▸ **Given exercise**
Of the lines in this material, how many contain "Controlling"? Answer with a single number only.

Source data

%%

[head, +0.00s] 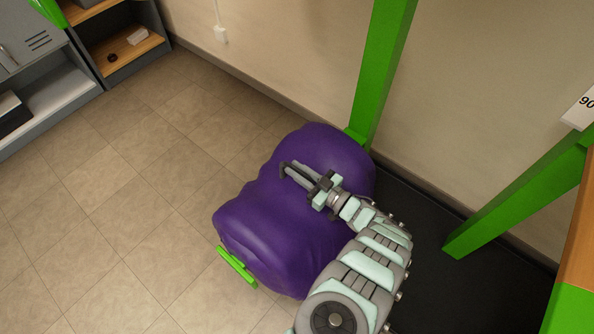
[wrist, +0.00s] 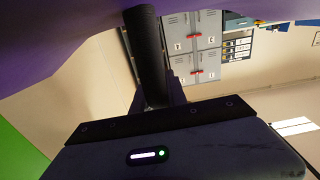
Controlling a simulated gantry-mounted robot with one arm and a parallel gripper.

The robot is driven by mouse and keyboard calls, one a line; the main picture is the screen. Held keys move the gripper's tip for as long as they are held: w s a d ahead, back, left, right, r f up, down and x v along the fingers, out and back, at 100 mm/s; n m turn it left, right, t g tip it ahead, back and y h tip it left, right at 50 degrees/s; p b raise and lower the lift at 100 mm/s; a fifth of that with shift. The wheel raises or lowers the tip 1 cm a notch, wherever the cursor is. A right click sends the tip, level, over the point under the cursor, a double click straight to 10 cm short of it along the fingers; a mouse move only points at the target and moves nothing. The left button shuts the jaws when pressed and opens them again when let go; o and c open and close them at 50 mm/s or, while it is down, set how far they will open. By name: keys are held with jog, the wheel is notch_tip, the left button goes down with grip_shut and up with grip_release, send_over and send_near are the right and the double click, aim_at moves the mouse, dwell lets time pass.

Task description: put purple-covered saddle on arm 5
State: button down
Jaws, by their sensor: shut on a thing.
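The purple-covered saddle (head: 262,222) is in the middle of the head view, in front of a green post (head: 380,75). My gripper (head: 290,170) lies over its top and is shut on it; the exact grip is hard to see. In the wrist view purple cover (wrist: 60,25) fills the top edge, close to my dark fingers (wrist: 150,70). A green bar end (head: 237,268) sticks out below the saddle's front edge. The saddle hides the rest of that bar, so I cannot tell whether the saddle rests on it. No arm number 5 is readable.
A second green post (head: 520,205) slopes at the right, near a white label (head: 580,108) reading "90". Grey shelving (head: 50,75) stands at the upper left. Grey lockers (wrist: 195,45) show in the wrist view. The tiled floor (head: 110,220) at the left is clear.

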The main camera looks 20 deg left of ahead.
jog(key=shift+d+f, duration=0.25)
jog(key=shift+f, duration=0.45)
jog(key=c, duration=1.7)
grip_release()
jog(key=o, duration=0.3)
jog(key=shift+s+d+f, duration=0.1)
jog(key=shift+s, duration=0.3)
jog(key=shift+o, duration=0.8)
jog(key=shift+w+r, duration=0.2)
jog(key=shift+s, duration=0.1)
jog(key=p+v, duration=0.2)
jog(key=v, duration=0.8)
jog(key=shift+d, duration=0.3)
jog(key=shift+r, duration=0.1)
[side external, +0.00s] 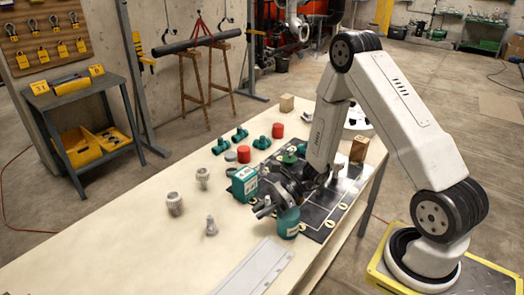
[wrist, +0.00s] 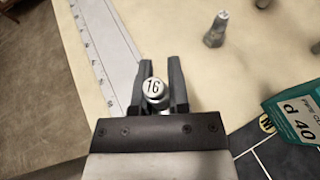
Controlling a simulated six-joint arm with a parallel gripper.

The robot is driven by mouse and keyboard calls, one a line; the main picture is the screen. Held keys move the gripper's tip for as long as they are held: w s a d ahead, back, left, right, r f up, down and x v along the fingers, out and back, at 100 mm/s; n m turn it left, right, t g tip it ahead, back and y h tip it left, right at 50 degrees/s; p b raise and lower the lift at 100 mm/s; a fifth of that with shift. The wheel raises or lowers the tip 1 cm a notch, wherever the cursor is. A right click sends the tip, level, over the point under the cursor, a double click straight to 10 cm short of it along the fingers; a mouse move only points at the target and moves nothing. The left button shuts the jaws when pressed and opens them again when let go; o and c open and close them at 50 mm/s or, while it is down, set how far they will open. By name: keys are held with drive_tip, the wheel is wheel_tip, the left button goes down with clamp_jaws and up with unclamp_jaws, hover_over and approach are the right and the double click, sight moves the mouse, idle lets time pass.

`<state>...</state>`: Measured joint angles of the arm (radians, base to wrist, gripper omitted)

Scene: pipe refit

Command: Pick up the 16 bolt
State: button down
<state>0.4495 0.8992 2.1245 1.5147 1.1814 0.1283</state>
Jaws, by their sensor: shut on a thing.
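The 16 bolt shows in the wrist view as a round pale head (wrist: 153,87) marked "16", between the two fingers of my gripper (wrist: 157,80). The fingers are shut on it. Its lower part is hidden by the gripper body. In the side view my gripper (side external: 262,207) is low over the near part of the table, beside the teal box; the bolt in it is too small and covered to make out there. Another grey bolt (side external: 211,226) stands upright on the table to the left of my gripper; it also shows in the wrist view (wrist: 216,30).
Two grey fittings (side external: 175,204) (side external: 203,178) stand farther left. A teal part (side external: 288,222) is close right. A pale ruler strip (side external: 252,270) lies on the table (side external: 130,245).

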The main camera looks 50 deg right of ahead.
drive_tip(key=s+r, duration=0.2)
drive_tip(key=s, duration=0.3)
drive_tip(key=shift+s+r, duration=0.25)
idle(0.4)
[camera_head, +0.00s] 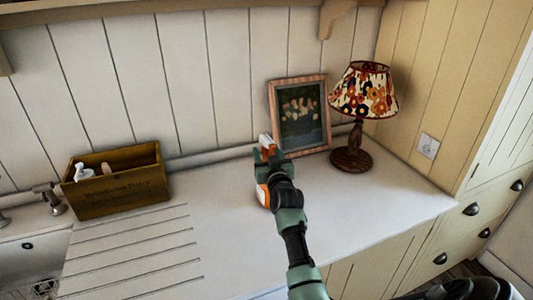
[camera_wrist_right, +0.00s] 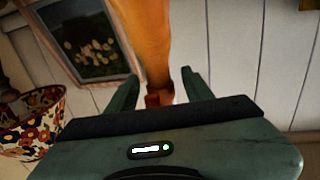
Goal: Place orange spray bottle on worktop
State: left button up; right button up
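The orange spray bottle (camera_head: 263,195) is at the worktop (camera_head: 345,215), left of the framed picture, partly hidden behind my right gripper (camera_head: 270,160). Its white and orange top shows just beyond the gripper. It looks upright; whether its base touches the worktop is hidden. In the right wrist view, the orange bottle (camera_wrist_right: 150,35) lies between the two green fingers of my right gripper (camera_wrist_right: 158,78). The fingers stand apart, with a visible gap on each side of it. My left gripper is not in view.
A framed picture (camera_head: 301,115) leans on the back wall beside a flowered lamp (camera_head: 353,159). A wooden box (camera_head: 120,195) with bottles stands left, by the sink (camera_head: 30,262). Drainer grooves lie before the box. The worktop right of my arm is clear.

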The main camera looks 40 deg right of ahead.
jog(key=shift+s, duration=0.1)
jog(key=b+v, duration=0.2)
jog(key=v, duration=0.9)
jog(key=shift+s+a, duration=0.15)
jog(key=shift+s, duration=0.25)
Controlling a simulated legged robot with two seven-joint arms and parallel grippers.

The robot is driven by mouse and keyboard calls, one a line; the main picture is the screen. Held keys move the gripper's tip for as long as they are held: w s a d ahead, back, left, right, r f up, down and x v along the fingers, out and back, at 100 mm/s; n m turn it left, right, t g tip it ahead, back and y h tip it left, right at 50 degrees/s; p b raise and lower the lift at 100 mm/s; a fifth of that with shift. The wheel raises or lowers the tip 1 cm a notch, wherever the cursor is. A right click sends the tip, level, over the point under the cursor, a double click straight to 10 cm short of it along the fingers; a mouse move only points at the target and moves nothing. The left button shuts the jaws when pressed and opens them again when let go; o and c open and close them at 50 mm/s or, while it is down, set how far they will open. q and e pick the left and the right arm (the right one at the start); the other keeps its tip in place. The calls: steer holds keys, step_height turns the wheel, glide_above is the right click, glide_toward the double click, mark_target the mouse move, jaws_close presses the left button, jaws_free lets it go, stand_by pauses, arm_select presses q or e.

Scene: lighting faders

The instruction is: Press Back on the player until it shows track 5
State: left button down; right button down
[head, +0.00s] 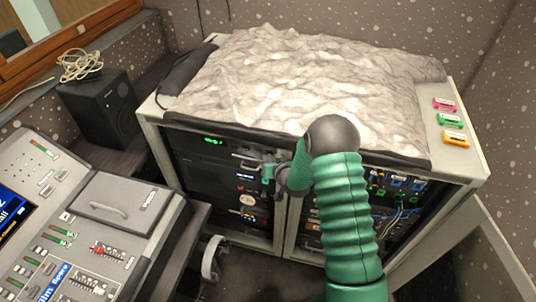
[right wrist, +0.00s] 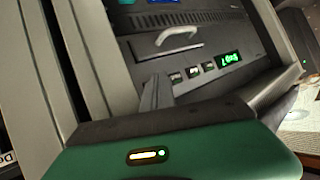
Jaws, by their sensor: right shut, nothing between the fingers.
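The player (head: 190,136) is a dark unit at the top of the rack's left bay, with a small green display in the head view. In the right wrist view its panel shows a lit green display (right wrist: 230,58), too small and tilted to read surely, and a row of small buttons (right wrist: 193,72) beside it. My right gripper (head: 268,172) is shut and empty in front of the left bay. In the right wrist view its fingers (right wrist: 157,88) reach close to the button at the row's left end; I cannot tell whether they touch. My left gripper is not in view.
The rack (head: 145,116) has a crumpled grey cover (head: 290,75) on top and three coloured tags at its right. A lighting desk (head: 115,215) stands at left, a black speaker (head: 100,108) behind it. A pale curved object (head: 210,258) is below the rack's left bay.

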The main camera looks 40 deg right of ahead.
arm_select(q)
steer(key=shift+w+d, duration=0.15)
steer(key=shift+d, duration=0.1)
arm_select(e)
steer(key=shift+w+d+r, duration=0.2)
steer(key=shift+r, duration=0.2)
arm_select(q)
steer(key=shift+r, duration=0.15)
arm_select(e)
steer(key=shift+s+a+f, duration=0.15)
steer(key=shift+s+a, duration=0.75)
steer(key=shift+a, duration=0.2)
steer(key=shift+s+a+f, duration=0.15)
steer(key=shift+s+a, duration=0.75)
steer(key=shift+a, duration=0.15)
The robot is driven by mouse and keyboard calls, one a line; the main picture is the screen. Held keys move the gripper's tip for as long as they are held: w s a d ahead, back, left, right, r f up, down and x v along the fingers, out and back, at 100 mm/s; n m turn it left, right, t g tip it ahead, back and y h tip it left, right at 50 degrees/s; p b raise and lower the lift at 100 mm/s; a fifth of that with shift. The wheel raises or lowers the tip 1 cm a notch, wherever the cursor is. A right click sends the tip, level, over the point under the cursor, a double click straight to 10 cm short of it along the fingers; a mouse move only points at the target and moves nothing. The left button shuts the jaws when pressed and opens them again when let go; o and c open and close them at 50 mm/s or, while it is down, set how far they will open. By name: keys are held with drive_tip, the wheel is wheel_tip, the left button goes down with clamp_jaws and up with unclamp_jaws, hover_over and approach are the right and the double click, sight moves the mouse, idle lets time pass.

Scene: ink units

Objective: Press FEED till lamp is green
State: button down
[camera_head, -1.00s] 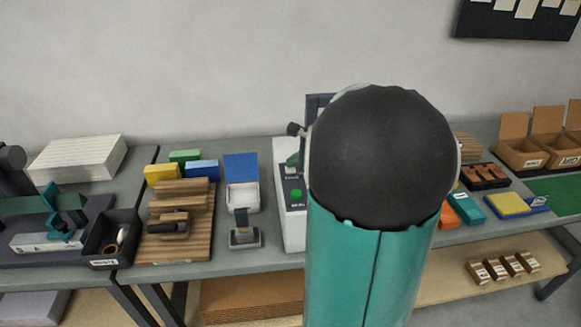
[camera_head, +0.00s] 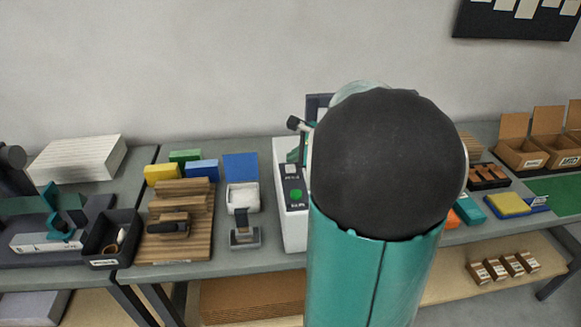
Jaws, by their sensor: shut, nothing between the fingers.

%%

▸ **The answer**
3